Besucherzahlen im Jahr 2022
  • Seit 1993 zählten die Gedenkstätten Ravensbrück und Sachsenhausen zusammen rund 15 Millionen Besucher.
  • Die Gedenkstätte für die Euthanasie-Opfer in Brandenburg/Havel übertraf mit 5692 Besuchern im Jahr 2022 leicht die Zahl vor Corona. Der Gedenkort Zuchthaus Brandenburg zählte 1902 Besucher.
  • Die KZ-Gedenkstätte Ravensbrück zählte im vergangenen Jahr 60 000 Gäste, nachdem es in den zwei Corona-Jahren zuvor nur etwa halb so viele gewesen waren, 2019 aber 110 000.
  • Die Potsdamer Begegnungsstätte Leistikowstraße verzeichnete 7943 Gäste.

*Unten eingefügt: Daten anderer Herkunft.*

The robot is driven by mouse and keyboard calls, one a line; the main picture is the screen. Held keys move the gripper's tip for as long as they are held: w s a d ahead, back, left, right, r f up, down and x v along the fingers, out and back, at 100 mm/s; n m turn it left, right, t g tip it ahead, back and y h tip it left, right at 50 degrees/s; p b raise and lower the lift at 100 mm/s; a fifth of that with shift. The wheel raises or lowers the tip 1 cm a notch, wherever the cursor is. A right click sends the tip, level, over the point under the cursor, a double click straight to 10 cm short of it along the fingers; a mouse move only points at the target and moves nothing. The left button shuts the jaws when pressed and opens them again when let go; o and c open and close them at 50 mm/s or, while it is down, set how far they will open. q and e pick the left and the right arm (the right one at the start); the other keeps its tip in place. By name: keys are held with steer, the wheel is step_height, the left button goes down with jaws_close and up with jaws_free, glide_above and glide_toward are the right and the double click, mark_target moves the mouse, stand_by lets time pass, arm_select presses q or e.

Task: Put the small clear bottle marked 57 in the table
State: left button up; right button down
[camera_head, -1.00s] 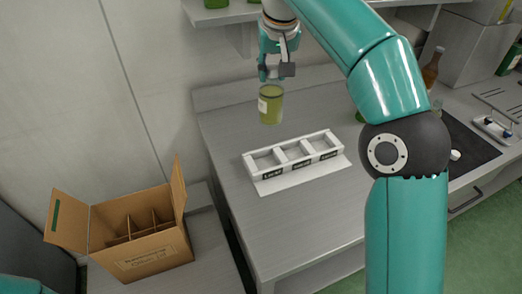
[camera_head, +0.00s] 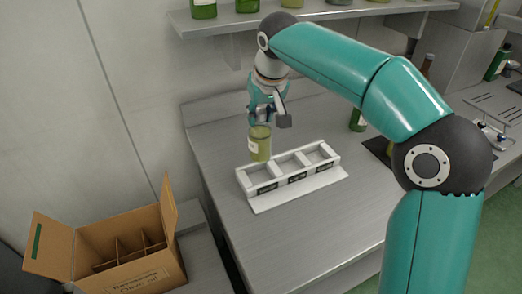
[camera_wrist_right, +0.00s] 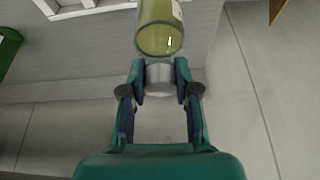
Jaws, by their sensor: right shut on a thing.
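A small clear bottle (camera_head: 260,146) of yellow-green liquid with a pale label hangs upright below my right gripper (camera_head: 262,118). No number on it is readable. In the right wrist view, the jaws (camera_wrist_right: 160,79) are shut on the silver cap (camera_wrist_right: 159,76) of the bottle (camera_wrist_right: 159,35). In the head view the bottle is at the back of the left compartment of a white rack (camera_head: 270,198); I cannot tell if it touches the rack. The rack stands on the grey metal table (camera_head: 300,236). My left gripper is not in view.
An open cardboard box (camera_head: 130,277) with dividers stands at the lower left. A shelf (camera_head: 305,14) with several bottles runs above the table's back. A green bottle (camera_head: 358,119) stands behind the rack to the right. The table front is clear.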

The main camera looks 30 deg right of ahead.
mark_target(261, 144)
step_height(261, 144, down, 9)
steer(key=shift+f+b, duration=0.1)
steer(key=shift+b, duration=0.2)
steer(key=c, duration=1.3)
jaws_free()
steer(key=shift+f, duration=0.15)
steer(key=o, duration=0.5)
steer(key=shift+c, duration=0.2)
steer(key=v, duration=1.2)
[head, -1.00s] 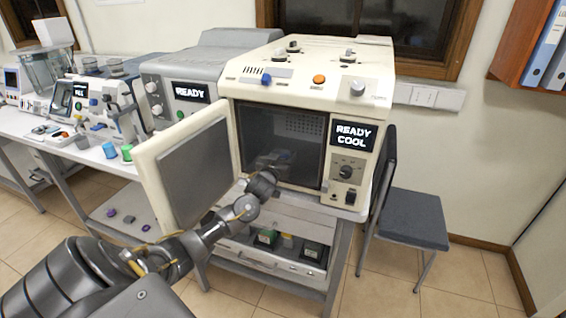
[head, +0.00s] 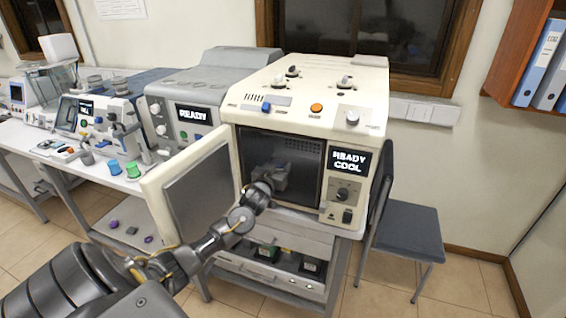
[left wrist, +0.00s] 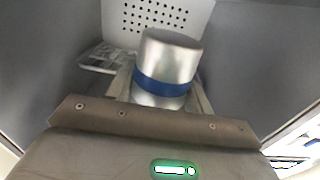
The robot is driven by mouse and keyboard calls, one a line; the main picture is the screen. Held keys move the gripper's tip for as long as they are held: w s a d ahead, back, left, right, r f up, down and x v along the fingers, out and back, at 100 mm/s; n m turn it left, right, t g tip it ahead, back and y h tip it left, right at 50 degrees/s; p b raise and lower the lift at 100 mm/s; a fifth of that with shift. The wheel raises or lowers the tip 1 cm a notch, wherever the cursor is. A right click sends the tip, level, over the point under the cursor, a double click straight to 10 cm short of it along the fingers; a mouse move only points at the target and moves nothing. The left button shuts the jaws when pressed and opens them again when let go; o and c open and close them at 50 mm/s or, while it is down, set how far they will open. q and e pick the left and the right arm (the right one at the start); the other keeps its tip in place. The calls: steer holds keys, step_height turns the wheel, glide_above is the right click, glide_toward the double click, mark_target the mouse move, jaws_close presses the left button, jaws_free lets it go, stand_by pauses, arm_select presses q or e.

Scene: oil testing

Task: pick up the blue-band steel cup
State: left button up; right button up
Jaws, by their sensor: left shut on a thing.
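The blue-band steel cup (left wrist: 168,65) stands out in the left wrist view as a shiny metal cylinder with a dark blue band. It is upright or nearly so between the fingers of my left gripper (left wrist: 162,98), which is shut on it. In the head view my left gripper (head: 270,178) reaches through the open front of the cream oven (head: 300,110). The cup is hard to make out there in the dark chamber. My right gripper is not in view.
The oven door (head: 190,195) stands open on the left, close to my left arm. A wire rack (left wrist: 100,60) and a perforated back wall (left wrist: 150,14) show inside the chamber. A grey chair (head: 400,230) stands at the right. Green (head: 132,170) and blue (head: 114,167) cups stand on the left bench.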

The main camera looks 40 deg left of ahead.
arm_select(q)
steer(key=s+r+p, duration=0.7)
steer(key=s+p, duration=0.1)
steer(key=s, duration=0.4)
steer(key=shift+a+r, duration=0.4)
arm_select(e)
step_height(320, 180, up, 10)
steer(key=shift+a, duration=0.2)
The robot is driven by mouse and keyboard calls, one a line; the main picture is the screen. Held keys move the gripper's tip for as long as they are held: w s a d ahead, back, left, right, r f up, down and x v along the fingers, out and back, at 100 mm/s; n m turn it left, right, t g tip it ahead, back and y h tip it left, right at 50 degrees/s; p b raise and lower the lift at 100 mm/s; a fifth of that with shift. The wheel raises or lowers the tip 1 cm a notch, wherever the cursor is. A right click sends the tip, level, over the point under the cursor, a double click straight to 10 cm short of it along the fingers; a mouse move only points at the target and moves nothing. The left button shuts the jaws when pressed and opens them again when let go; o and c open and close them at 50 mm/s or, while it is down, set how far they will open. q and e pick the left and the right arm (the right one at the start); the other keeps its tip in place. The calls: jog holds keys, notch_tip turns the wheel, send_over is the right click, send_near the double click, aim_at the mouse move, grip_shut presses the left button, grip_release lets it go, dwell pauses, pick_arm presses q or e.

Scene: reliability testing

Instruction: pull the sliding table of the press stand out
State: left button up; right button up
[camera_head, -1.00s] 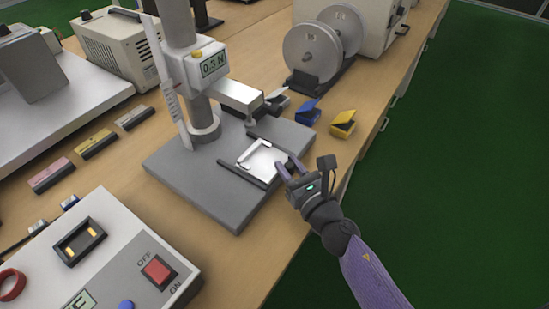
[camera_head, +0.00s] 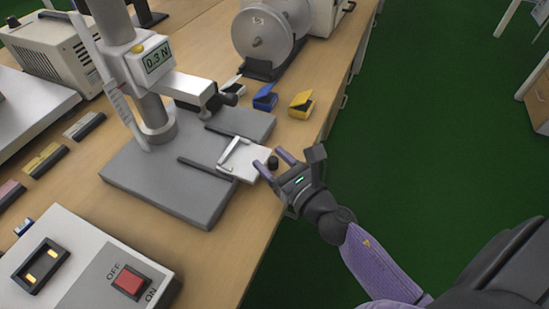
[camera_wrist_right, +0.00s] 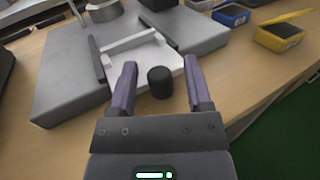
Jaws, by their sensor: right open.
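The press stand has a grey base (camera_head: 150,185), a column and a display reading 0.3 N (camera_head: 158,57). Its white sliding table (camera_head: 245,165) sticks out past the front edge of the base, between dark rails. A dark knob (camera_head: 273,162) sits at the table's outer end; it also shows in the right wrist view (camera_wrist_right: 160,82). My right gripper (camera_head: 273,160) is open, its purple fingers on either side of the knob, with gaps visible in the wrist view. My left gripper is not in view.
A control box with a red switch (camera_head: 129,281) is at the front left. Free bench lies between the stand and the bench edge.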

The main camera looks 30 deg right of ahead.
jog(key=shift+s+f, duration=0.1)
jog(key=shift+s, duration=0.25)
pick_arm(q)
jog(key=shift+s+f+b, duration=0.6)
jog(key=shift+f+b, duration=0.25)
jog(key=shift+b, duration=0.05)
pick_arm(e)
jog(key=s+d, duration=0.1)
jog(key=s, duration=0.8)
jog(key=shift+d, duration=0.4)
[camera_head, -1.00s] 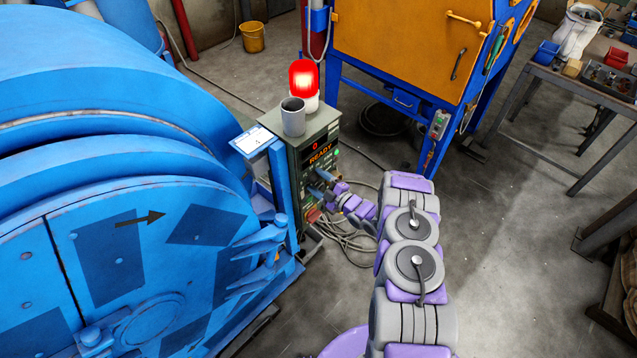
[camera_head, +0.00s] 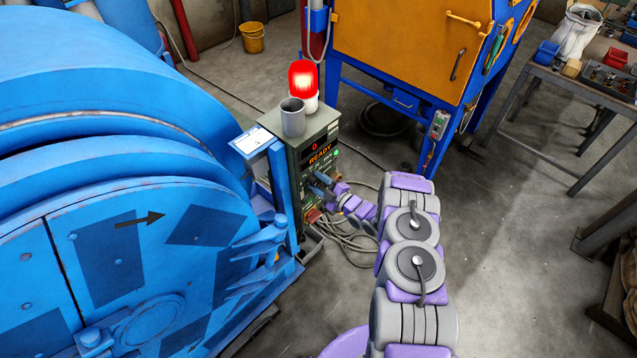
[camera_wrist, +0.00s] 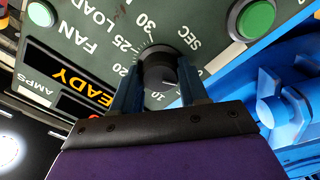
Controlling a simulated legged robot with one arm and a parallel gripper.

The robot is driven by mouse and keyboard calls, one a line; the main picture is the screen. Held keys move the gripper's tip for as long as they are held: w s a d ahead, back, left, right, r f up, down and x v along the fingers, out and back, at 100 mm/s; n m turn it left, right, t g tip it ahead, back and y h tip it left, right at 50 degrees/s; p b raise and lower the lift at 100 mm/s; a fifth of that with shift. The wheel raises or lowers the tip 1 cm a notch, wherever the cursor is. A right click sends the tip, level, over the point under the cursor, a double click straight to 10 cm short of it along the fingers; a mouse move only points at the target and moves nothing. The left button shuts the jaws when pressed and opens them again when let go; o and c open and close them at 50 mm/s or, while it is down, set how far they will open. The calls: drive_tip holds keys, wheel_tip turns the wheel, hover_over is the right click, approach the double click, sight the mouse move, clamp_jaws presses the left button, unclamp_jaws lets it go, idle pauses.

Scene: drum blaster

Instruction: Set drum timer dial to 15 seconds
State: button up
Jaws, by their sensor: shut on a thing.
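The drum timer dial (camera_wrist: 158,68) is a dark round knob on the green control panel. In the wrist view it sits between the two blue fingers of my gripper (camera_wrist: 161,72), which is shut on it. Printed marks 30, 25, 20 and 10 show around the dial, with SEC above right. The 15 mark is not visible; the left finger covers part of the scale. A pale line shows low on the knob, but I cannot tell its exact reading. In the head view my gripper (camera_head: 322,183) is at the front of the control box (camera_head: 293,155), and the dial is hidden.
A lit red lamp (camera_head: 303,78) and a grey cup (camera_head: 292,117) are on top of the box. The display (camera_head: 319,154) reads READY. The blue drum machine (camera_head: 120,200) stands left; cables lie below right.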

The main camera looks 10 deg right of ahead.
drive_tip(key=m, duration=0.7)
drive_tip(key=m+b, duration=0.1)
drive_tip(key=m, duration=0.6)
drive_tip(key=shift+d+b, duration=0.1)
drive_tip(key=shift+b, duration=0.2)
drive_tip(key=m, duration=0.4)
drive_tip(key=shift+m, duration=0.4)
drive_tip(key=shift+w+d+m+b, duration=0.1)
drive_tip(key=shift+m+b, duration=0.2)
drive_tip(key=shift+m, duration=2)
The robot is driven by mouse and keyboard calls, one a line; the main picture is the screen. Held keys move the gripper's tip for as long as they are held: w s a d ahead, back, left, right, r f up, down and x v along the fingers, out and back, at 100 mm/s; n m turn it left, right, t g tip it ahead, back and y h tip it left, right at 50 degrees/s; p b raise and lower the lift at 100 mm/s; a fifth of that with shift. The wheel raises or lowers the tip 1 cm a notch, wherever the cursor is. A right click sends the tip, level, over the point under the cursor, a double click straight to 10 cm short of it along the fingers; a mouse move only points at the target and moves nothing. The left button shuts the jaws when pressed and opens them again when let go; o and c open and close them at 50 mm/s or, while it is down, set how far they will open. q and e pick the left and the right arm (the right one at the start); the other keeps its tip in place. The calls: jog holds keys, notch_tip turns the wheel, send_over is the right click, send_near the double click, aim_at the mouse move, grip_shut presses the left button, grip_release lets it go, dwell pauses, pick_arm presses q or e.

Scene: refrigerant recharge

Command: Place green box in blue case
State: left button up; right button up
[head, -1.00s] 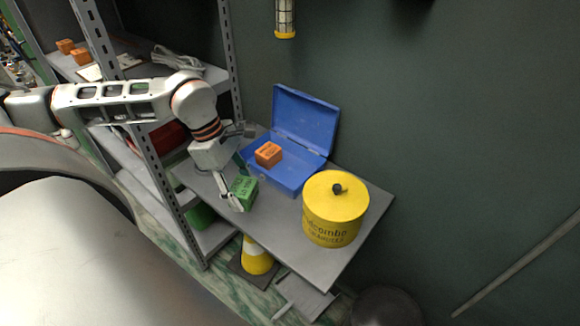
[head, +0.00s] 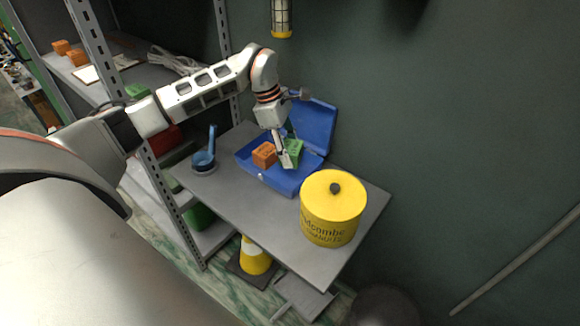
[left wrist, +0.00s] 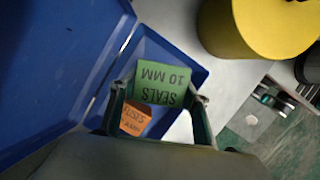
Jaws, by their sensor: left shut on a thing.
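The green box (head: 294,150), marked "SEALS 10 MM" in the left wrist view (left wrist: 160,82), is held between the fingers of my left gripper (head: 285,153). It is over or inside the right part of the open blue case (head: 263,181); I cannot tell whether it touches the case floor. The case lid (head: 314,125) stands open at the back. An orange box (head: 264,154), marked "FUSES" in the left wrist view (left wrist: 135,119), sits in the case beside the green box. My right gripper is not in view.
A yellow tin (head: 333,208) with a dark knob stands on the grey table (head: 228,190) right of the case. A blue ladle-like tool (head: 205,155) stands at the table's left. Metal shelving (head: 165,70) rises behind on the left.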

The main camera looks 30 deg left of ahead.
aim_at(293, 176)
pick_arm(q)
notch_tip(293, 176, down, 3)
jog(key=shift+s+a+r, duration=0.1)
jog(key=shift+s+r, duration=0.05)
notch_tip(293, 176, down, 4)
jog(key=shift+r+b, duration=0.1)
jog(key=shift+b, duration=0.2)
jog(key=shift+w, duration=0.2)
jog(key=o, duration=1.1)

  • Die Stiftung hat einen Jahresetat von 8,4 Millionen Euro. af

    Ende vergangenen Jahres billigte der Stiftungsrat eine von drei Varianten für eine neue Zielplanung, die in Zusammenarbeit mit dem österreichischen Architekturbüro Aicher Ziviltechniker GmbH entwickelt wurden. Vorgesehen ist demnach neben dem neuen Besucherzentrum mit Buchladen noch ein zweiter Neubau mit Seminarräumen, Büros und Café sowie die Sanierung der 60 historischen Bauwerke auf dem Areal. Das Neue Museum, in dem bisher Dauer- und Sonderausstellungen zu sehen waren, soll für große Veranstaltungen erschlossen werden. Dagegen soll der kleine Veranstaltungssaal in der ehemaligen Lagerwäscherei dann Sonderausstellungen aufnehmen.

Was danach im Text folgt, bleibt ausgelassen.